## START Entries

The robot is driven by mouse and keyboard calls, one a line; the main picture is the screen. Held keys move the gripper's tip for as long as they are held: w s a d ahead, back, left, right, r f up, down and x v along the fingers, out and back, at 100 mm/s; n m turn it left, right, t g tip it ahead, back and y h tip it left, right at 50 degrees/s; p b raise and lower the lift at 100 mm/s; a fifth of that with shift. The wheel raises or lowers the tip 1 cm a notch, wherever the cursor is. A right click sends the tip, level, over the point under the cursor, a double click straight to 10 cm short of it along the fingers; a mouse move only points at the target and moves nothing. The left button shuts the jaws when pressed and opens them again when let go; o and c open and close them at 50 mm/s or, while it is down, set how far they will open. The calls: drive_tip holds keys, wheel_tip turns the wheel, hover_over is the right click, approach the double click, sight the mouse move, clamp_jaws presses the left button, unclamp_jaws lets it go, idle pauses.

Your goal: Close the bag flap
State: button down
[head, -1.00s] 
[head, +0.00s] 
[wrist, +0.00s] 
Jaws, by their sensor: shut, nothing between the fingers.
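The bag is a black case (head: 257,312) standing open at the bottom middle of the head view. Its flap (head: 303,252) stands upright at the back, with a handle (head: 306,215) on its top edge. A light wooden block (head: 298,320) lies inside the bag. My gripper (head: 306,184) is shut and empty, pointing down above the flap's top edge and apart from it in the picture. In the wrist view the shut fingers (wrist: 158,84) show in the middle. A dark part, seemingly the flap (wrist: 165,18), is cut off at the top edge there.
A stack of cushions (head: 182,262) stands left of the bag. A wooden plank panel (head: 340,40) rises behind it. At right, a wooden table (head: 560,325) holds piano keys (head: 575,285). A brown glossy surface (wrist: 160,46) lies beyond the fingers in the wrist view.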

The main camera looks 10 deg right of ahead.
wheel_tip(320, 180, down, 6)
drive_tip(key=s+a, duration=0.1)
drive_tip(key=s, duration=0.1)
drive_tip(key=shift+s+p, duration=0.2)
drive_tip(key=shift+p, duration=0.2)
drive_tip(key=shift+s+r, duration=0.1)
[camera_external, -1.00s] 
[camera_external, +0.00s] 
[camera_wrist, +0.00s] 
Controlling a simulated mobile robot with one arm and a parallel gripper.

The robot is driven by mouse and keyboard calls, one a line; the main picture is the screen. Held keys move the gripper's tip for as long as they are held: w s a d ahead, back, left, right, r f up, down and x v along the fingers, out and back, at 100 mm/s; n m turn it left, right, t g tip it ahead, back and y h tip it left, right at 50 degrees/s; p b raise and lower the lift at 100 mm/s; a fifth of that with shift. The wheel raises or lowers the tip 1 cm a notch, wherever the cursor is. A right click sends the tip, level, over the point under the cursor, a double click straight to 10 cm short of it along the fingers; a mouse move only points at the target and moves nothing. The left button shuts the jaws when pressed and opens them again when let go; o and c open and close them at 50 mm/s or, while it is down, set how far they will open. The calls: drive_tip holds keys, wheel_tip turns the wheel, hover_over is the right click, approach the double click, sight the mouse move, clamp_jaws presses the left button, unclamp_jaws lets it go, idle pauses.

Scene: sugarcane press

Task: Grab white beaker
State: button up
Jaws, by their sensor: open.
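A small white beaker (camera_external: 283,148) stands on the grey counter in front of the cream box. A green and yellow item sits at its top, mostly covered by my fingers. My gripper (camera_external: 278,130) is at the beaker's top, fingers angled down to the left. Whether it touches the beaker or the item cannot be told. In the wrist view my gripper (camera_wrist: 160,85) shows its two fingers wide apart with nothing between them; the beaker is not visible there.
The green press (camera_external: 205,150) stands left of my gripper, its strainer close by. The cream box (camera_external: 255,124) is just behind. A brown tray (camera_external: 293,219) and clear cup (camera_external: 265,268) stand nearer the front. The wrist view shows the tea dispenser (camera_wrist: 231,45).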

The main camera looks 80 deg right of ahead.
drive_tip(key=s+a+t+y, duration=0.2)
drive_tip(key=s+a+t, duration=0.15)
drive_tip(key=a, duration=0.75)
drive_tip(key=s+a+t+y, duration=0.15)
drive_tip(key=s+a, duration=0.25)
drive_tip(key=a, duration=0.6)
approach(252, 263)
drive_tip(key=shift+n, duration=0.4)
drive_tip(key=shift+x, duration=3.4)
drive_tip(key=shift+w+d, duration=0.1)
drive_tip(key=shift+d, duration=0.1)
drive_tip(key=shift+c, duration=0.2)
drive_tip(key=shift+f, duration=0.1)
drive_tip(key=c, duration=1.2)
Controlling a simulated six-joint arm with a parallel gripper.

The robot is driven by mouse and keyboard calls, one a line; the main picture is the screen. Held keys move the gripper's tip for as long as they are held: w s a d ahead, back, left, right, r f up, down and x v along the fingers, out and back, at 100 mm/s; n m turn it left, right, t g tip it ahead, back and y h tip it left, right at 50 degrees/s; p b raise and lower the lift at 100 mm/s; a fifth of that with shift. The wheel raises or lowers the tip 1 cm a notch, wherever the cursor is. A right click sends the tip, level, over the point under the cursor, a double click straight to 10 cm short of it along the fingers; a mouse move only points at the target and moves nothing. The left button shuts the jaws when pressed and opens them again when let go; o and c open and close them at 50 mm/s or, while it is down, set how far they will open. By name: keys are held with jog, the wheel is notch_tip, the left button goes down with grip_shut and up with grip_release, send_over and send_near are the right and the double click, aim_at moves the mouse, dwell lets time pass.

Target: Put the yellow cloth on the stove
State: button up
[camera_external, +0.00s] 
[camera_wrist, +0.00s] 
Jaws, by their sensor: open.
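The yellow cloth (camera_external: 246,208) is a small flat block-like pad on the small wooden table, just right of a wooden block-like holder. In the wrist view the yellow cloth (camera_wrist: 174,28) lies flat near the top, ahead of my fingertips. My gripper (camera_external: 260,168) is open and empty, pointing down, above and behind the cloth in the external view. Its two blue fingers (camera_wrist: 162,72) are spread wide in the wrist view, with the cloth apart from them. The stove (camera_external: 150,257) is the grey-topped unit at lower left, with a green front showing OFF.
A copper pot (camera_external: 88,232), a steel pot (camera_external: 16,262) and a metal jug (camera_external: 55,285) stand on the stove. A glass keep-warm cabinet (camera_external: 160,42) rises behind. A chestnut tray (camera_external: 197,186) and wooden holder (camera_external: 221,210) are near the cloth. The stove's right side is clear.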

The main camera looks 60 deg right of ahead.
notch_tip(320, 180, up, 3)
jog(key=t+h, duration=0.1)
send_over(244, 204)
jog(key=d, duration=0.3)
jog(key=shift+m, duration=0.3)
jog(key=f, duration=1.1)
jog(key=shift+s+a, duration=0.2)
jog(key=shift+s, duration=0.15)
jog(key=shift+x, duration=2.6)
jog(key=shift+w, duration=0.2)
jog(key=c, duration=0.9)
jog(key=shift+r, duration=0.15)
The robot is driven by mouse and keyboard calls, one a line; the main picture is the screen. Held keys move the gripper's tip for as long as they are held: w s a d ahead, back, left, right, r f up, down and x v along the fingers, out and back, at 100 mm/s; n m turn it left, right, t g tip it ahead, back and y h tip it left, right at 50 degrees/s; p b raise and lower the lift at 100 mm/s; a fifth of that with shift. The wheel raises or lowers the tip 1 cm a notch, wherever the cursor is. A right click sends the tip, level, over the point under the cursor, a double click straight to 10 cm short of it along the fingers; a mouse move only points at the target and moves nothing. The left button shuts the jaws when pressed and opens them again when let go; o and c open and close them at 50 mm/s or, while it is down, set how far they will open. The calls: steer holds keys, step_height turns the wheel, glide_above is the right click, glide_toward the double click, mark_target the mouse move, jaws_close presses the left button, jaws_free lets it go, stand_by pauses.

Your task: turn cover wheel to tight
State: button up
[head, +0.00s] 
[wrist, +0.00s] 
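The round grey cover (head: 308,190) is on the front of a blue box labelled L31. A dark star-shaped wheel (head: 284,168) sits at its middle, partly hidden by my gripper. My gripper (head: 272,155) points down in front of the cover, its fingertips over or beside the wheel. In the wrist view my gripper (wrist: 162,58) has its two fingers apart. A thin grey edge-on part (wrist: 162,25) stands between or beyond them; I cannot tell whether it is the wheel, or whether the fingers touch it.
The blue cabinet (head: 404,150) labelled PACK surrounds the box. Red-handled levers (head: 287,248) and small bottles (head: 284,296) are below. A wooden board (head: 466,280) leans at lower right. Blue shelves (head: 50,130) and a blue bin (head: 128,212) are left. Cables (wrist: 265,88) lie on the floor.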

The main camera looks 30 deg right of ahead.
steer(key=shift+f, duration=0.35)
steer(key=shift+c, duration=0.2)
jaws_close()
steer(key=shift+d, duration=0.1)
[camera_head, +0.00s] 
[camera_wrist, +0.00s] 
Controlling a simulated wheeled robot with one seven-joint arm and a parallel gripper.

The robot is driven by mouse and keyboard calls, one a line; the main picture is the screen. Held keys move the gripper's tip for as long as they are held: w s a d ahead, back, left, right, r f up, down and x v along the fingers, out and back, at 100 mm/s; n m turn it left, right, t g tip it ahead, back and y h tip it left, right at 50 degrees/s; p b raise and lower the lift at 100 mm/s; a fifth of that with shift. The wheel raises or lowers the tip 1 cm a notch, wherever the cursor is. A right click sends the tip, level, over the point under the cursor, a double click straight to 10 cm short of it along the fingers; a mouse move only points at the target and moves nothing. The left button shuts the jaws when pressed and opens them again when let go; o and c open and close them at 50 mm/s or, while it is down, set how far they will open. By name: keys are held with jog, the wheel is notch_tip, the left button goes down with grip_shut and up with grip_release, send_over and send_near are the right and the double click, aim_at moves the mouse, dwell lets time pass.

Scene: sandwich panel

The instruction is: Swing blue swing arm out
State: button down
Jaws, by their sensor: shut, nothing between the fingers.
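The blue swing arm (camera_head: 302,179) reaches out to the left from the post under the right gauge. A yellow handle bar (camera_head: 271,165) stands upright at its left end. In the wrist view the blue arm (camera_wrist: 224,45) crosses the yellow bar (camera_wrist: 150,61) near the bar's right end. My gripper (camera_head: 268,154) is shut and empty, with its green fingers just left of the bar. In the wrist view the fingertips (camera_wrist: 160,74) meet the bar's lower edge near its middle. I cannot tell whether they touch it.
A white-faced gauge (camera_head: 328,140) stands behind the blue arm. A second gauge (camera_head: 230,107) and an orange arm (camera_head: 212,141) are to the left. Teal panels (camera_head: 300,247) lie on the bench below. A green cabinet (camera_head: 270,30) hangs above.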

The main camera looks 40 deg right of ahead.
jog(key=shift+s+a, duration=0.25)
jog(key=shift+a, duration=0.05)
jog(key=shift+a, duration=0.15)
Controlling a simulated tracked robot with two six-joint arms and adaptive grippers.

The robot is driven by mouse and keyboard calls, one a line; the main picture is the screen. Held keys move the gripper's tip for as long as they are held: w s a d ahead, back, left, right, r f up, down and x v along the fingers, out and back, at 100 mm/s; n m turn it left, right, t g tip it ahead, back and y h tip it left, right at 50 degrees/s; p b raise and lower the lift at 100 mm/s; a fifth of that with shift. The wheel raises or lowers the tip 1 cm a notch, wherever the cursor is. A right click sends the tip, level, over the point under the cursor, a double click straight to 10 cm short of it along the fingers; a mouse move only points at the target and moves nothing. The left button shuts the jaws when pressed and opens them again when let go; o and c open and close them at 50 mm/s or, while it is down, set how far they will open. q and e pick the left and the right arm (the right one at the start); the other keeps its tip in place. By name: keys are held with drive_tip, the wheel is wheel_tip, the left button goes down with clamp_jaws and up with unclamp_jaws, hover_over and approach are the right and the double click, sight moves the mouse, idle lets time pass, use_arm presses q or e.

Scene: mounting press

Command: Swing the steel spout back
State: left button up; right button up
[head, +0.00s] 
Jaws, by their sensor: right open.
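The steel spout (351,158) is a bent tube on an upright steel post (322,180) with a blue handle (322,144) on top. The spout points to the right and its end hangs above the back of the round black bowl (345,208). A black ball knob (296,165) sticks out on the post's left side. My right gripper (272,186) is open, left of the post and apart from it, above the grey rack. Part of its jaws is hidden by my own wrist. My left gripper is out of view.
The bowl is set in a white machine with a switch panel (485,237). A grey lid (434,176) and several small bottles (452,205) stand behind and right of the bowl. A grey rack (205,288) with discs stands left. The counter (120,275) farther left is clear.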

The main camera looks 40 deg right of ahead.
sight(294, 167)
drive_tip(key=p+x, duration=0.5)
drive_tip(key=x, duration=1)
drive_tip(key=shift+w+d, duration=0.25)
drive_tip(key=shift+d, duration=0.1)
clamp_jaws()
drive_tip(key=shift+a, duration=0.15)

## END Entries

What you are asked to do: Will you return exactly the lines above from the one with "The main camera looks 30 deg right of ahead." down to the one with "Controlling a simulated wheeled", counting both as part of the range?

Expected answer:
The main camera looks 30 deg right of ahead.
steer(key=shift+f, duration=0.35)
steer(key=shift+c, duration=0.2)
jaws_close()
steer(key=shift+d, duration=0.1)
[camera_head, +0.00s] 
[camera_wrist, +0.00s] 
Controlling a simulated wheeled robot with one seven-joint arm and a parallel gripper.

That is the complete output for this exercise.